Rogers says experience will allow him to 'hit the ground running'
Lynn Rogers figures his appeal is simple. He’s as local as you can get. Rogers, the former 12-year Sussex County councilman, is running for the new 20th Representative District. He will face fellow Democrat Marie Mayor in the Tuesday, Sept. 11 primary.
At last week’s meeting of the Eastern Sussex Democrats held at Bethany Blues on Route 1, Rogers was asked why someone should support him rather than his opponent in the primary.
Rogers didn’t hesitate.
“I’ve been here all my life,” Rogers began. “I know the county. I know the people. I know every road in this county pretty much and that district especially.”
He pointed to his experience, which, in addition to county council, includes 29 years as fire chief of Milton and 41 years as business owner of Rogers Signs, creating jobs, meeting a payroll. (Among the signs he has made was one for his opponent Marie Mayor’s business, Lavender Fields farm in Milton.)
“I’ve got political strengths. I’ve sat in Dover [at the General Assembly]. I’ve sat in county council forever. I’ve been to board of adjustment, planning and zoning.”
Much of that interest was because of his leadership role as a volunteer firefighter. “We had concerns, so we were always at the Legislature. We had a relationship with the legislators.”
That relationship - with legislators and their staffs - will allow him to “hit the ground running.”
“I think it will be a real good thing for Sussex County Council to have somebody in Dover who has experience with what they go through down here,” he said.
He did not mention any issues he hoped to champion or his differences with Mayor, who also attended the luncheon meeting of about 20 people.
During the question-and-answer session, referring to a continuing controversy, one man asked, “Is the sheriff the chief law enforcement officer of the county?”
(Sussex County Sheriff Jeff Christopher has been contending that the Delaware Constitution’s reference to the sheriff as a “conservator of the peace” grants him full police powers.)
Rogers mentioned various problems with creating, in effect, a county police department - including the expense, jurisdictional issues - but seemed to favor a judicial rather than legislative solution.
“The Supreme Court needs to address [the issue], put it to bed, get it over with,” he said.
He pointed out an interesting sidelight to the sheriff issue. Until 1968, he said, school custodians were called “conservators of the peace, just like the sheriff was.”
That wording in the Constitution, Rogers said, was removed by the Legislature. Which makes me wonder why it would be a problem for the Legislature to remove that same wording for the sheriff.
Rogers back in the ring
Rogers stepped aside from county council in 2008 after his wife Linda was seriously injured in a horse-riding accident that broke 24 of her bones.

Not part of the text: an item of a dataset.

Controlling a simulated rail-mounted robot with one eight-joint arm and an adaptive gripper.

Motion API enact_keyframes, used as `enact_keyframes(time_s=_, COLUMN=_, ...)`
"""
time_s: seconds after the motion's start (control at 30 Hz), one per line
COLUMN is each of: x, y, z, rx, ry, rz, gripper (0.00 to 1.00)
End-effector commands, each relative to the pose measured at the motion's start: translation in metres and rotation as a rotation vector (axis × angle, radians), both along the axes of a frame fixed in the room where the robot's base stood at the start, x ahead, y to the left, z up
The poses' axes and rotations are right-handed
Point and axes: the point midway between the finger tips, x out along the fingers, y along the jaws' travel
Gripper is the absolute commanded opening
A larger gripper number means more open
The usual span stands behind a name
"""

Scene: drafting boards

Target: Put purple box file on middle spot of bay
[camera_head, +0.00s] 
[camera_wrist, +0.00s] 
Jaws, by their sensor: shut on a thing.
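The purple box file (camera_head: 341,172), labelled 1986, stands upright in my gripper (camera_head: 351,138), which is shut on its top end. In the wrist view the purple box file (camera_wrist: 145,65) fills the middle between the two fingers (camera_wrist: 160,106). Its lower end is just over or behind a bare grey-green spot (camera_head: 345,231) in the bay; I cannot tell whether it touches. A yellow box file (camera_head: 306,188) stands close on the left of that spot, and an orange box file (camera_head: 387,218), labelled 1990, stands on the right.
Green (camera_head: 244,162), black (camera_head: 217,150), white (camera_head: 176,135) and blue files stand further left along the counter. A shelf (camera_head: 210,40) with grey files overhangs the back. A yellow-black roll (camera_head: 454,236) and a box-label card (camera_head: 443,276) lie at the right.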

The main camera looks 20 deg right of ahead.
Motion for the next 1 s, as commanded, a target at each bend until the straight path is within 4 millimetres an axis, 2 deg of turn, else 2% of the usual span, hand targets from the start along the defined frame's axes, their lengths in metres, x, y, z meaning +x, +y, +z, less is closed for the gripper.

The initial prognosis could hardly have been more grave. Doctors gave her little chance of surviving, much less walking again. She spent 18 months in rehabilitation.
“They said she’d never walk again,” Rogers said, “but I think those grandbabies is the reason she walked.”
But now that she’s home again “she said I’m spending too much time around the house, taking too much of her space, and she wants me to get out there.”
Married 39 years, Rogers said he and his future wife met while he was harvesting lima beans south of Milford, when he was 12 years old.
Waiting for the mechanic after his machinery broke down, he said she came “bouncing across the field,” bringing him an iced tea. “She’s been the apple of my eye my whole life.”
Mayor campaigns on the issues
After the meeting, Mayor discounted the importance of having been born and raised in Sussex County to represent the 20th District.
Noting the huge influx of people in the past 10 years, Mayor said, “We’ve come here at different times, but we’re all in the same boat now.”
Referring to Rogers’ talk, which emphasized his experience with county council and his life in general, Mayor said she would have spent more time on issues, such as education, healthcare and the economy.
The 20th Representative District, which was moved from New Castle County following redistricting, includes Lewes and Milton.
As it stands, the winner of the Mayor-Rogers primary will face Republican Stephen Smyk of Milton in the November general election. The deadline for candidates to file is July 10.
Odds and ends: Rogers said that based on his experience with his sign business, “the economy is starting to come back.” The last four years, he said, have been tough. People still wanted signs made, but he said they were having a difficult time paying for them.
Other candidates attending the meeting included Joan Deaver, running for re-election to Sussex County Council; Andy Staton, candidate for the Sixth Senate District; and Mitch Crane of Lewes, who at Saturday’s State Democratic Convention in Dover became the party’s endorsed candidate for insurance commissioner.